- Exercise requirements
Exactly the lines from the opening of the records through the line containing "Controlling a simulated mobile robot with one" should be copied, with both included.

- Dataset rows
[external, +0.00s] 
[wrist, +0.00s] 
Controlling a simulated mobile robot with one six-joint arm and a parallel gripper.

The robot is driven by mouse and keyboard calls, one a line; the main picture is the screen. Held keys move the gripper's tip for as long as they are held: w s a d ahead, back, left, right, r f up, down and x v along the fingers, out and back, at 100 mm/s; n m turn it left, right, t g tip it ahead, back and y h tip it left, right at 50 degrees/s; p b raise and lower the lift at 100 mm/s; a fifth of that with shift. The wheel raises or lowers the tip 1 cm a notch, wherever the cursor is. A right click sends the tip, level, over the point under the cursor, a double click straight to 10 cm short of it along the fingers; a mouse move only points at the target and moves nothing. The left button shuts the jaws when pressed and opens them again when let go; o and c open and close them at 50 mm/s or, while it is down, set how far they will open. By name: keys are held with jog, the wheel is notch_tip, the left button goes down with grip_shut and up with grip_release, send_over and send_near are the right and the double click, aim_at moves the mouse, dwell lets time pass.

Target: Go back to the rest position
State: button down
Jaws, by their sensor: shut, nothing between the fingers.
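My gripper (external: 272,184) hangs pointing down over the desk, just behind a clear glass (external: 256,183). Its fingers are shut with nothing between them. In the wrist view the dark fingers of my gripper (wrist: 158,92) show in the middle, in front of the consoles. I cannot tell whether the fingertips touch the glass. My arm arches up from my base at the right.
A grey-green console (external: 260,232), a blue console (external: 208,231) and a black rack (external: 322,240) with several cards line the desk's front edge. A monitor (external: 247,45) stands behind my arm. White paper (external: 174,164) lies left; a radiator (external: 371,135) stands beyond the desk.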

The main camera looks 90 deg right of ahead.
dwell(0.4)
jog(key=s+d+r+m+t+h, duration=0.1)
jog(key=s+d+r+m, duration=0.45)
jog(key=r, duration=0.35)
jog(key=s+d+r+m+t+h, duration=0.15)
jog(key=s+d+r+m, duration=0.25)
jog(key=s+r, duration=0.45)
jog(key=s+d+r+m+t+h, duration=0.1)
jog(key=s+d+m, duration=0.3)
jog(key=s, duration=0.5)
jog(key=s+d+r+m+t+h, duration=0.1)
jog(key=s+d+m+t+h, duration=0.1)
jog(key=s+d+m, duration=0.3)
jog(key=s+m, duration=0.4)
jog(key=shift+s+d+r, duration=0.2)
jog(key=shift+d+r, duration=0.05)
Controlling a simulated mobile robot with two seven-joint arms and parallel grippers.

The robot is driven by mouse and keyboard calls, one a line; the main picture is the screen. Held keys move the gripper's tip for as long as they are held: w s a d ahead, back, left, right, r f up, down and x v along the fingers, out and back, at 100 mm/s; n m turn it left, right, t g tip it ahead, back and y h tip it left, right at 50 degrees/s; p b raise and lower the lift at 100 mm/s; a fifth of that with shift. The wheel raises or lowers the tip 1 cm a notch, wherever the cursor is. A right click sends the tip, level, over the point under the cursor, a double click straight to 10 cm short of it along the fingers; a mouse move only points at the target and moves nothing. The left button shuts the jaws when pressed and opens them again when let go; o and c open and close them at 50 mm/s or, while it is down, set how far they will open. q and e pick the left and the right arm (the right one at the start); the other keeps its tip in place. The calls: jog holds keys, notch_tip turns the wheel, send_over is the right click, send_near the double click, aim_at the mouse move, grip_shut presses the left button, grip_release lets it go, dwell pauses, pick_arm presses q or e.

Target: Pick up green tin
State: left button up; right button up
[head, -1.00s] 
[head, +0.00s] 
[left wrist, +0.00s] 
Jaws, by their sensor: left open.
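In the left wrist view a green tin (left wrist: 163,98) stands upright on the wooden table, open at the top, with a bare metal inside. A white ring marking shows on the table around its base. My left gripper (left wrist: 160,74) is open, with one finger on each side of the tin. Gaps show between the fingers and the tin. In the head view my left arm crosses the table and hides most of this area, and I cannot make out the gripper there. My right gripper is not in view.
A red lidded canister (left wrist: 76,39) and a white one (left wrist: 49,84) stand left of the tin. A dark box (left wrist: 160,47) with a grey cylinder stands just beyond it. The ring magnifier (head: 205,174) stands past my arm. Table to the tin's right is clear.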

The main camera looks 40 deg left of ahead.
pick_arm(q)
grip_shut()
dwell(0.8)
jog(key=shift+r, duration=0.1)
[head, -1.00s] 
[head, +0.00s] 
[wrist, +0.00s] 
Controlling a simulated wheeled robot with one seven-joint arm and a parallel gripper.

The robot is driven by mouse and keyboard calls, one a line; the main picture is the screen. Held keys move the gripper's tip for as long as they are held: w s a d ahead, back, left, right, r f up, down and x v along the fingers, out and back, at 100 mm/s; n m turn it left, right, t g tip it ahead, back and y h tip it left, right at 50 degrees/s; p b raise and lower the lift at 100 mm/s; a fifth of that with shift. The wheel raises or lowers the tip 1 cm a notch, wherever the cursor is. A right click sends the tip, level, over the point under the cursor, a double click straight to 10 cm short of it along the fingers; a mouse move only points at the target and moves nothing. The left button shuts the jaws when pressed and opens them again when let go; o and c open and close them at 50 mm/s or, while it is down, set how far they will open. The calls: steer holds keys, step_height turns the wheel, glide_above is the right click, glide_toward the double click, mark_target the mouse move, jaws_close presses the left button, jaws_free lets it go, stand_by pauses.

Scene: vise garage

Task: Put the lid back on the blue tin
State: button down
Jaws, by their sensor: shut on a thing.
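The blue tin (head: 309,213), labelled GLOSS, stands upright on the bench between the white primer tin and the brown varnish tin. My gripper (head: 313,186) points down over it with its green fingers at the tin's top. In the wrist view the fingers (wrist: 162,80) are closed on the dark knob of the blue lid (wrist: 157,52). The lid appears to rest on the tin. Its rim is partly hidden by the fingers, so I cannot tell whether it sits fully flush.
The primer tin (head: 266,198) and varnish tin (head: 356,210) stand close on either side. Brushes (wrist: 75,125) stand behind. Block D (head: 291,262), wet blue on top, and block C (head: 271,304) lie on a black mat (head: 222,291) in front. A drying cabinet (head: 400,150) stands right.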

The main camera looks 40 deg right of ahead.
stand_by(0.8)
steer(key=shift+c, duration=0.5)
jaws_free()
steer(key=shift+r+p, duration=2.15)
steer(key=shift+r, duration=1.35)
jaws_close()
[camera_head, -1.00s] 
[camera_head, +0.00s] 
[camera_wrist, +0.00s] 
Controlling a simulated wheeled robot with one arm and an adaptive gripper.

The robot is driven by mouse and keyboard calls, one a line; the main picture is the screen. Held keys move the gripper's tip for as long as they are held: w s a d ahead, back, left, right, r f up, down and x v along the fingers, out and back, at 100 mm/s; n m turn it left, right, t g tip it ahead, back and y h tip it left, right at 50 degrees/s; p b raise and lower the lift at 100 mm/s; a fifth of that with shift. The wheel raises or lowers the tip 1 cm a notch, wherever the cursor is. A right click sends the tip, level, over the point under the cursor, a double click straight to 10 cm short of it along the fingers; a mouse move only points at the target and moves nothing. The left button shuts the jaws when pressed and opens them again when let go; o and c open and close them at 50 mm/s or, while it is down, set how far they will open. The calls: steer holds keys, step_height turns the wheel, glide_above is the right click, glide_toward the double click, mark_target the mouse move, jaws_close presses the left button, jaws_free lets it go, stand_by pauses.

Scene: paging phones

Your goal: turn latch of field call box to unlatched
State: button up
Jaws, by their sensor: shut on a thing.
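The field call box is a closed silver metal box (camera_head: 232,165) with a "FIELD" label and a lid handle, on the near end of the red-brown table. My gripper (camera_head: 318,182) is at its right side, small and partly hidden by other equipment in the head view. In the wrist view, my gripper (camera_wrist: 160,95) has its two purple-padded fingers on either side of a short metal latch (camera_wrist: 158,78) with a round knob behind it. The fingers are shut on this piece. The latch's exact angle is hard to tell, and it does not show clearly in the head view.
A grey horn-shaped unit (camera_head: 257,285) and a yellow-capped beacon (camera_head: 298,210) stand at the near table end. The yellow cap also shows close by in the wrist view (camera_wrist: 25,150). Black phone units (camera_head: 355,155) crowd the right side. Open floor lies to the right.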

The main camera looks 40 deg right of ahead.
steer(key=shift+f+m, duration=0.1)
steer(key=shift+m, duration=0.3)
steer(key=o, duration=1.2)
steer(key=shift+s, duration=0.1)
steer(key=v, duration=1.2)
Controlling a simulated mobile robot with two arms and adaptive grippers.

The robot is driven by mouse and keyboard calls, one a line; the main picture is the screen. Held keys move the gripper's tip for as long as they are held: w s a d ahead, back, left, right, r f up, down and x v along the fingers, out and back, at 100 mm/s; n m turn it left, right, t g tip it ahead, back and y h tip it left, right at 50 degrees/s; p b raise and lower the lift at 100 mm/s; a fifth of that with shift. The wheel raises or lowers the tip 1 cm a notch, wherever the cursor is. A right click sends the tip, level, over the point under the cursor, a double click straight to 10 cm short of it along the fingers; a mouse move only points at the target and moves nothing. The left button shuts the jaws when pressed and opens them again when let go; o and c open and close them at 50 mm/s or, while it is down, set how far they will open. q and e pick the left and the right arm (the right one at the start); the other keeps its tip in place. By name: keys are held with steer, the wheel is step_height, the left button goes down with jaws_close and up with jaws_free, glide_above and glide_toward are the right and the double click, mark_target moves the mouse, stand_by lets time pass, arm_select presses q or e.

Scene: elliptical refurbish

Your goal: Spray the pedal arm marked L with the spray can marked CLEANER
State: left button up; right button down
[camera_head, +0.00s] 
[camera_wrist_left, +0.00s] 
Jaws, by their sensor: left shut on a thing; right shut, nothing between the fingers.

- Result of this task
[external, +0.00s] 
[wrist, +0.00s] 
Controlling a simulated mobile robot with one six-joint arm and a parallel gripper.

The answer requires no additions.